The elements of reproducibility
Whilst code and environment can be solved by source code version control (Git) and managing virtual environments sensibly; managing the data was always a bit tricky. Why? Basically because Government data infrastructure is a hodgepodge of different systems managed by different departments; and for much of Government, the dominant way data is stored, analyzed, and shared is using spreadsheets.
So, although you may have created the most perfect pipeline converting data into a beautiful publication with a the click of a button (saving hours of blood, sweat, tears, and human potential), it only takes one change, in one cell, in one spreadsheet, provided to you by another department, for your pipeline to grind to a halt before it even began.
Sadly DVC is not going to solve that problem. When we developed the original RAP, we talked about writing tests to ensure the integrity of incoming data. These days there are frameworks like Great Expectations that make that kind of testing infinitely easier.
Ok, so how can Data Version Control help?
Simply put, DVC allows us to version control data just like we version control files in Git, whilst allowing us to work within the security constraints that analysts often have in Government. Let’s look at this in more detail.
Version controlling data
Often, perhaps most of the time, those doing the analysis and writing the reports do not have control over the provenance of the data. One publication might be a fusion of data from several sources, owned by different departments, delivered in different formats, updated according to different schedules. In this scenario DVC can help by providing a way to track changes in all the various data files, no matter the filetype, just like we track changes to source code with Git.

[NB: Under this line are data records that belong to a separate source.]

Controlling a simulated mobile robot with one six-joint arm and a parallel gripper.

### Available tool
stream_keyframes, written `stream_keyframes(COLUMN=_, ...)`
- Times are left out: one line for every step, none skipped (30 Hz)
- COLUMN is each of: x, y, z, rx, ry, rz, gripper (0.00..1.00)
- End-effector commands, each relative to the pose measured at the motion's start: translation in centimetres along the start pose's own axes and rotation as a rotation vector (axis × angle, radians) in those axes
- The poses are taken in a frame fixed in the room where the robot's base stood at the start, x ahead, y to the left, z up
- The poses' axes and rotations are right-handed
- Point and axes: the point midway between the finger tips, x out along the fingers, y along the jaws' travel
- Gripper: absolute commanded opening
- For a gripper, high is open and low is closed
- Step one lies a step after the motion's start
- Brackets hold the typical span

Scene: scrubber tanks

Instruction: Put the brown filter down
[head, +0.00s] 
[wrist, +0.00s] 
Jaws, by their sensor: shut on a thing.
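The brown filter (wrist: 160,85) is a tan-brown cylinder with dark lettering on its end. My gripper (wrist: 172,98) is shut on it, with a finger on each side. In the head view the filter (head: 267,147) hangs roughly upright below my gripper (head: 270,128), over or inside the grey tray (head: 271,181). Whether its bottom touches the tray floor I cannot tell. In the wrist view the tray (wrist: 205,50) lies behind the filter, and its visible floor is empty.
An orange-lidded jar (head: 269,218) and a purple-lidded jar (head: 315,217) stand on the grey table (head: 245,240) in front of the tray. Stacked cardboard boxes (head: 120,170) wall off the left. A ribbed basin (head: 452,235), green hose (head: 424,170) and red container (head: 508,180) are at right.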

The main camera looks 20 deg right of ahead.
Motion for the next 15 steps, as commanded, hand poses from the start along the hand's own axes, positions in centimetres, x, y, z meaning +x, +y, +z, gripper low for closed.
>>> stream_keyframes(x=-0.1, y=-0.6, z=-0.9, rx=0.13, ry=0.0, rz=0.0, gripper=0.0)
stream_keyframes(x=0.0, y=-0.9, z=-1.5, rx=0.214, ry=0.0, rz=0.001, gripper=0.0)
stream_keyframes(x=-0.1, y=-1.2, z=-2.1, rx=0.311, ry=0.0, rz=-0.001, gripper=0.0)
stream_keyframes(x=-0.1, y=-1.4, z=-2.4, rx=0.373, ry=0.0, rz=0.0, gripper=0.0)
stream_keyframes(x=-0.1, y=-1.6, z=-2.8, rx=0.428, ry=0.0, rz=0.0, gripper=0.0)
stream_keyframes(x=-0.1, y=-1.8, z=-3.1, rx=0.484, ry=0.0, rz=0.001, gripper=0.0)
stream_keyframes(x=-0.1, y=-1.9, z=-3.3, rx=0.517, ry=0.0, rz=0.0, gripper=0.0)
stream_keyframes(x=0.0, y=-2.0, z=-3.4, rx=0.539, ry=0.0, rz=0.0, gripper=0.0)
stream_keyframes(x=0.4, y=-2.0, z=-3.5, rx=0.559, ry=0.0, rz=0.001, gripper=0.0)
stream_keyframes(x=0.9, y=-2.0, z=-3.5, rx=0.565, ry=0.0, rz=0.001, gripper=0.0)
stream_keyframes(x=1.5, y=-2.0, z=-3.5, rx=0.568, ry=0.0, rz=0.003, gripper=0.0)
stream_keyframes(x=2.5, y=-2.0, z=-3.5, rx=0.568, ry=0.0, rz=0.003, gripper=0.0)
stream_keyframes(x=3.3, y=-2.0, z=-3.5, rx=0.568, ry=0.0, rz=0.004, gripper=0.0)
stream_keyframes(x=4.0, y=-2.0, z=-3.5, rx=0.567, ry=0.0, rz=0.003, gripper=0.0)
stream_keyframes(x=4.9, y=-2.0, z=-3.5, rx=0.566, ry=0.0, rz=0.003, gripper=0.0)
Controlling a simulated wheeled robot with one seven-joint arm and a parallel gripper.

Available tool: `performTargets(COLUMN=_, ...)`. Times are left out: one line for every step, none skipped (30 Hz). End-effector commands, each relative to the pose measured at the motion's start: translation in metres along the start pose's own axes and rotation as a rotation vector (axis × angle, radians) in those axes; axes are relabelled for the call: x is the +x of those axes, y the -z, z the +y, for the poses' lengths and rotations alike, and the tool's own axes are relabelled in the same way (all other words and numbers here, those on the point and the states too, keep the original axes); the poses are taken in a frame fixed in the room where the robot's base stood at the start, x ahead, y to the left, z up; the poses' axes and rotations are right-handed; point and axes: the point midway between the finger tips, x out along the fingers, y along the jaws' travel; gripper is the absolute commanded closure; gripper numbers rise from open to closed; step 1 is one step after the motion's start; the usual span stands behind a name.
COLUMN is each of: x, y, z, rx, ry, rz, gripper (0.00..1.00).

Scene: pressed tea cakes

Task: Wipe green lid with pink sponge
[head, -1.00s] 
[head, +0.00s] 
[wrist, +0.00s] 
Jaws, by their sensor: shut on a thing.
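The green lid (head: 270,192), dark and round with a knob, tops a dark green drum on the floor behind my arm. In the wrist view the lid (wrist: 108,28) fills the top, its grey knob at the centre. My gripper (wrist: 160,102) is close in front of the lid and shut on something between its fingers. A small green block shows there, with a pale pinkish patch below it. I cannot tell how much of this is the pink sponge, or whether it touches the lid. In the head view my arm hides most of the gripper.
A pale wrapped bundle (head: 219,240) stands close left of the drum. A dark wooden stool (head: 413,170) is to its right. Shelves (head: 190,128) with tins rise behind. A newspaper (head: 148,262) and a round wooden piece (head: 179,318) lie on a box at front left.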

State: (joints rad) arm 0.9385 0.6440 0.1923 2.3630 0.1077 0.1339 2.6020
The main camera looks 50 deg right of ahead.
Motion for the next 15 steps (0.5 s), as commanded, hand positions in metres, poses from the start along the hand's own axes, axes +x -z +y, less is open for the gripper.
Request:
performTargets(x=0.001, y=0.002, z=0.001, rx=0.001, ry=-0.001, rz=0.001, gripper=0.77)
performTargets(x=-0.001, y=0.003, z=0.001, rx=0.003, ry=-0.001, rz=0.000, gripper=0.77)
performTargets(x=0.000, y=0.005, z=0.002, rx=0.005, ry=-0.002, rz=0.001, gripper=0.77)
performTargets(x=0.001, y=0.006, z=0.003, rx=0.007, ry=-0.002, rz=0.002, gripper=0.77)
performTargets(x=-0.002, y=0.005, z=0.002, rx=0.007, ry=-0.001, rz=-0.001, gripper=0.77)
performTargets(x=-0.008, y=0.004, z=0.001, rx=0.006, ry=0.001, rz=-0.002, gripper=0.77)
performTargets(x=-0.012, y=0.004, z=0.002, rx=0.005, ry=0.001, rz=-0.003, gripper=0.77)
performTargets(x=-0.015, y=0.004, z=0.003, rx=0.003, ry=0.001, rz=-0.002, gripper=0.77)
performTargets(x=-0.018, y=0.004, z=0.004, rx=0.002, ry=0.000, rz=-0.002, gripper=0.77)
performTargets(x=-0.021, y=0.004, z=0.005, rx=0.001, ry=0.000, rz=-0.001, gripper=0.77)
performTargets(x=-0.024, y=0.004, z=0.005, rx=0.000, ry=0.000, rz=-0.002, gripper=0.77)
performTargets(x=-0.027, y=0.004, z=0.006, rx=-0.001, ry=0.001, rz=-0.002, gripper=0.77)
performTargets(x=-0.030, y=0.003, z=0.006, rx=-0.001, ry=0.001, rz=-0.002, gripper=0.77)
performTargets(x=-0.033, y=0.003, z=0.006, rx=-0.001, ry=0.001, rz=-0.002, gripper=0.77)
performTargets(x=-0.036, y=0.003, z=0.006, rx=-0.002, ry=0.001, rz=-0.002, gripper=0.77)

DVC works by computing a cryptographic hash for each of our data files, it then saves that file into a cache. The hash is unique to that file in its current state — any change, however minor, will cause the hash to change. A pointer to this file is then tracked in Git, containing both the current hash, and the path to the file in the cache.
DVC uses pointers to track changes and the path to files stored within a cache.
New versions of the data are added to the cache as the project progresses, and the pointer in Git updated to reference the new file. At any point if you want to revert to a previous version, you can do so by checking out an earlier version of the pointer with Git, and running a single DVC command (this can be automated) to get the corresponding version of the file from the cache.
This process is best explained by seeing it. Iterative, the company behind DVC has a number of nice explainer videos on YouTube, including this one featuring just concepts, no code.
Living with security restrictions
Often, analysts working in Government need to work within a number of security constraints. The nice thing about DVC is that it is almost entirely agnostic to where you keep the cache. It can be on the local file system or network drive, or using a wide range of other possible options, including: Amazon S3, Google Cloud Storage, Azure Blob Storage (see a complete list here).
This means that you don’t need to convince anyone to pay for a fancy new storage service, or worry about security more than you already do: you can just use the storage that you already have available.
If you share data between team members by storing them on a network drive: great, you can set up your DVC cache there. If you’re using an S3 bucket to store your data: perfect, you can use that. If you don’t have a way of sharing data with your colleagues (or don’t have colleagues) but you still want to version control your data, you can just use the local cache that is set up by default.
To conclude…
In this blog post we’ve covered just the simple use case of DVC: version controlling data. In fact there are a few things that make DVC a great complement to your RAP toolkit, for example the ability to define workflows based on a Directed Acyclic Graph (DAGs).
If you delve into the DVC documentation, be aware that it is very much marketed towards an audience of data scientists and machine learning engineers building and deploying models, but the concept of version controlling data is important whether you are producing a statistical report, or training a state of the art classifier.
If this blog post has piqued your interest, you can install DVC in a number of ways, including by installing from PyPI with Python. You’ll interact with DVC through the command line, so it doesn’t matter if you do the bulk of your analysis in another language like R.